* **Do this**:
The records underneath are to be repeated exactly, with the pictures left out.

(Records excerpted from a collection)
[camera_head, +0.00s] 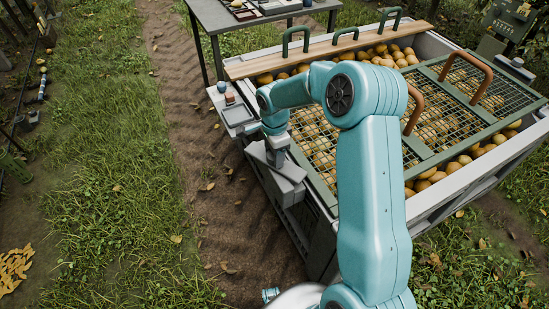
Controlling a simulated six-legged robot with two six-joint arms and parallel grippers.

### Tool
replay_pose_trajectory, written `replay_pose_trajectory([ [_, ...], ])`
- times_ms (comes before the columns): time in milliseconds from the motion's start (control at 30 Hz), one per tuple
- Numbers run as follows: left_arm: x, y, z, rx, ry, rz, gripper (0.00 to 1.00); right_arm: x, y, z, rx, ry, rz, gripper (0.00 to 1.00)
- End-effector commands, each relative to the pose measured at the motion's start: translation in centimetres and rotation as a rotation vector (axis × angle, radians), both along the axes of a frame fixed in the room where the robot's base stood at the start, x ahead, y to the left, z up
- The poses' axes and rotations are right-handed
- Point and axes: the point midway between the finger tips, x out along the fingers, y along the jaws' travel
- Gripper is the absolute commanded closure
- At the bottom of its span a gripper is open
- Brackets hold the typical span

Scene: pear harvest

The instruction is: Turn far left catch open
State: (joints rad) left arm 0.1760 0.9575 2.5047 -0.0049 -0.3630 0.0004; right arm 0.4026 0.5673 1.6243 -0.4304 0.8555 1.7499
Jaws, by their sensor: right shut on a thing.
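The green wire-mesh lid (330,165) with two brown arched handles (481,78) lies over the big pale bin (480,162) full of yellow pears. My right arm reaches from the bottom to the bin's left side. My right gripper (279,178), grey and blocky, points down at the left rim beside the lid's edge. It is shut on the far left catch there, but the catch and the fingertips are mostly hidden by the gripper itself, so the catch's angle cannot be told. My left gripper is not in view.
A wooden bar (330,47) with green handles lies across the bin's far end. A small grey tray (238,114) is at the bin's left side, close to my right wrist. A grey table (245,22) stands behind.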

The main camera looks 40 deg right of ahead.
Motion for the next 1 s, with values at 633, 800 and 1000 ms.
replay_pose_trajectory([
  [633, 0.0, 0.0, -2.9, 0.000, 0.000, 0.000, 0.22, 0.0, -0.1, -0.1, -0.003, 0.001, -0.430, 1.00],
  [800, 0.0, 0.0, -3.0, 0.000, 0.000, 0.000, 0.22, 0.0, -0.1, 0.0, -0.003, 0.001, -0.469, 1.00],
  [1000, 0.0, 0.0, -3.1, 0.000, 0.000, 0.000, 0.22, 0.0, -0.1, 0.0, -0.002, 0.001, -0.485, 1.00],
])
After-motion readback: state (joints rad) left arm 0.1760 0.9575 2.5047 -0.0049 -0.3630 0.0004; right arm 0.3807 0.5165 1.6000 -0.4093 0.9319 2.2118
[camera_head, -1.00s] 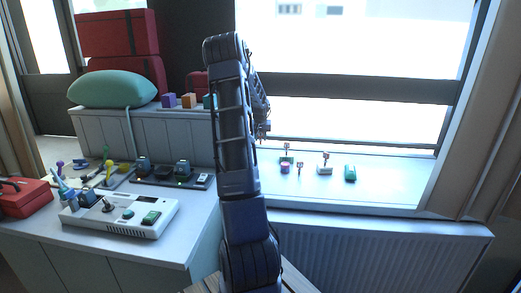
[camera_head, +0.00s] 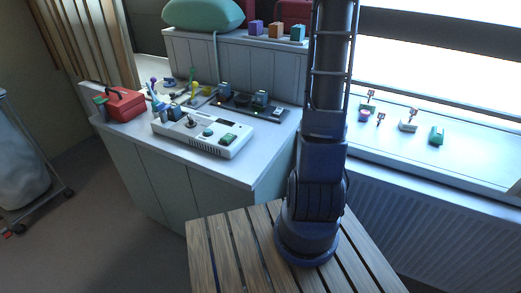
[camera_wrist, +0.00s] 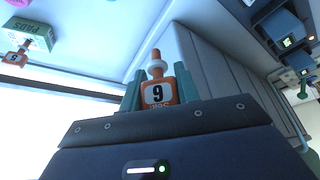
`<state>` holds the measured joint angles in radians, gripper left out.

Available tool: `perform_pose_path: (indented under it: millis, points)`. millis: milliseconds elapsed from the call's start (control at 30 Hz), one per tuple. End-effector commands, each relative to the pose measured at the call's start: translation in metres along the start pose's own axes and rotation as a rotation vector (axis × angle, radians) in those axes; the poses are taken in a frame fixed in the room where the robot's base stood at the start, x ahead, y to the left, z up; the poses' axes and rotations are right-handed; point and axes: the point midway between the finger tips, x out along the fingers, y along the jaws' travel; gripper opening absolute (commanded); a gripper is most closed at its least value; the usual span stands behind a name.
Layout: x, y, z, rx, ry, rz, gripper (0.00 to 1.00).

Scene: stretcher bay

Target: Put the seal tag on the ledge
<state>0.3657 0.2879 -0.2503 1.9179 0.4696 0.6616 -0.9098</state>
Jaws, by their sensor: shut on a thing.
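A pale ring and an orange knob top the tag. In the head view my arm rises out of the top of the picture, so gripper and held tag are not seen there. The window ledge (camera_head: 475,160) runs along the right in the head view, partly behind my arm. A second orange tag marked 9 (camera_wrist: 15,57) shows at the left of the wrist view.
The window ledge holds a green box (camera_head: 437,136), a white block with a small tag (camera_head: 408,124) and other small items. Bare ledge lies right of the green box. A white control box (camera_head: 205,135) and a red case (camera_head: 125,104) stand on the cabinet. Coloured cubes (camera_head: 276,31) sit on the raised shelf.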

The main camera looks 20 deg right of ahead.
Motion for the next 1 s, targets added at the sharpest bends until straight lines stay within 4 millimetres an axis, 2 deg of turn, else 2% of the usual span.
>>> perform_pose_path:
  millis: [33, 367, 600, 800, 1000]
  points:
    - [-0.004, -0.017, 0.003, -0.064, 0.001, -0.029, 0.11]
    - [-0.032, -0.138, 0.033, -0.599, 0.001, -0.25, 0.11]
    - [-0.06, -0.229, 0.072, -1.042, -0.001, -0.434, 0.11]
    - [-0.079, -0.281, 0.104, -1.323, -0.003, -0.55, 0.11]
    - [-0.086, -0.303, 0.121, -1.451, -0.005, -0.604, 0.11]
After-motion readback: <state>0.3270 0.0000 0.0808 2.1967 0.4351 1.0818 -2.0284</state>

* **Solution to this task**:
[camera_head, +0.00s] 
Controlling a simulated six-legged robot with two six-joint arms and parallel grippers.

### Tool
replay_pose_trajectory, written `replay_pose_trajectory([ [_, ...], ])`
- times_ms (comes before the columns): time in milliseconds from the motion's start (control at 30 Hz), one per tuple
- Numbers run as follows: left_arm: x, y, z, rx, ry, rz, gripper (0.00 to 1.00); right_arm: x, y, z, rx, ry, rz, gripper (0.00 to 1.00)
- End-effector commands, each relative to the pose measured at the motion's start: translation in centimetres and rotation as a rotation vector (axis × angle, radians), both along the axes of a frame fixed in the room where the robot's base stood at the start, x ahead, y to the left, z up
- The poses' axes and rotations are right-handed
- Point and axes: the point midway between the finger tips, x out along the fingers, y along the jaws' travel
- Gripper is the absolute commanded closure
- At the bottom of its span a gripper is open
- Brackets hold the typical span

Scene: pear harvest

The instruction is: Turn far left catch open
State: (joints rad) left arm 0.1760 0.9575 2.5047 -0.0049 -0.3630 0.0004; right arm 0.4026 0.5673 1.6243 -0.4304 0.8555 1.7499
Jaws, by their sensor: right shut on a thing.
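The green wire-mesh lid (330,165) with two brown arched handles (481,78) lies over the big pale bin (480,162) full of yellow pears. My right arm reaches from the bottom to the bin's left side. My right gripper (279,178), grey and blocky, points down at the left rim beside the lid's edge. It is shut on the far left catch there, but the catch and the fingertips are mostly hidden by the gripper itself, so the catch's angle cannot be told. My left gripper is not in view.
A wooden bar (330,47) with green handles lies across the bin's far end. A small grey tray (238,114) is at the bin's left side, close to my right wrist. A grey table (245,22) stands behind.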

The main camera looks 40 deg right of ahead.
Motion for the next 1 s, with values at 633, 800 and 1000 ms.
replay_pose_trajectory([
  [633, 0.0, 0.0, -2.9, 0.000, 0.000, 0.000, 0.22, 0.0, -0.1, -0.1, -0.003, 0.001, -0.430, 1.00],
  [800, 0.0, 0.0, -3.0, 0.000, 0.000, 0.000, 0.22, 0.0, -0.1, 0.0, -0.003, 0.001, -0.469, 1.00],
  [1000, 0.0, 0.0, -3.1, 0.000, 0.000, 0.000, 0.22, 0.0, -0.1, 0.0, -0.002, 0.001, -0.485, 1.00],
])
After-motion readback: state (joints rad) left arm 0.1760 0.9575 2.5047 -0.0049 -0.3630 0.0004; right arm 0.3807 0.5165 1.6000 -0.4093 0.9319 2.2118
[camera_head, -1.00s] 
[camera_head, +0.00s] 
[camera_wrist, +0.00s] 
`<state>` holds the measured joint angles in radians, gripper left out.

Available tool: `perform_pose_path: (indented under it: millis, points)`. millis: milliseconds elapsed from the call's start (control at 30 Hz), one per tuple. End-effector commands, each relative to the pose measured at the call's start: translation in metres along the start pose's own axes and rotation as a rotation vector (axis × angle, radians) in those axes; the poses are taken in a frame fixed in the room where the robot's base stood at the start, x ahead, y to the left, z up; the poses' axes and rotations are right-handed; point and axes: the point midway between the finger tips, x out along the fingers, y along the jaws' travel; gripper opening absolute (commanded); a gripper is most closed at its least value; the usual span stands behind a name.
Layout: x, y, z, rx, ry, rz, gripper (0.00 to 1.00).

Scene: stretcher bay

Target: Put the seal tag on the ledge
<state>0.3657 0.2879 -0.2503 1.9179 0.4696 0.6616 -0.9098</state>
Jaws, by their sensor: shut on a thing.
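A pale ring and an orange knob top the tag. In the head view my arm rises out of the top of the picture, so gripper and held tag are not seen there. The window ledge (camera_head: 475,160) runs along the right in the head view, partly behind my arm. A second orange tag marked 9 (camera_wrist: 15,57) shows at the left of the wrist view.
The window ledge holds a green box (camera_head: 437,136), a white block with a small tag (camera_head: 408,124) and other small items. Bare ledge lies right of the green box. A white control box (camera_head: 205,135) and a red case (camera_head: 125,104) stand on the cabinet. Coloured cubes (camera_head: 276,31) sit on the raised shelf.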

The main camera looks 20 deg right of ahead.
Motion for the next 1 s, targets added at the sharpest bends until straight lines stay within 4 millimetres an axis, 2 deg of turn, else 2% of the usual span.
>>> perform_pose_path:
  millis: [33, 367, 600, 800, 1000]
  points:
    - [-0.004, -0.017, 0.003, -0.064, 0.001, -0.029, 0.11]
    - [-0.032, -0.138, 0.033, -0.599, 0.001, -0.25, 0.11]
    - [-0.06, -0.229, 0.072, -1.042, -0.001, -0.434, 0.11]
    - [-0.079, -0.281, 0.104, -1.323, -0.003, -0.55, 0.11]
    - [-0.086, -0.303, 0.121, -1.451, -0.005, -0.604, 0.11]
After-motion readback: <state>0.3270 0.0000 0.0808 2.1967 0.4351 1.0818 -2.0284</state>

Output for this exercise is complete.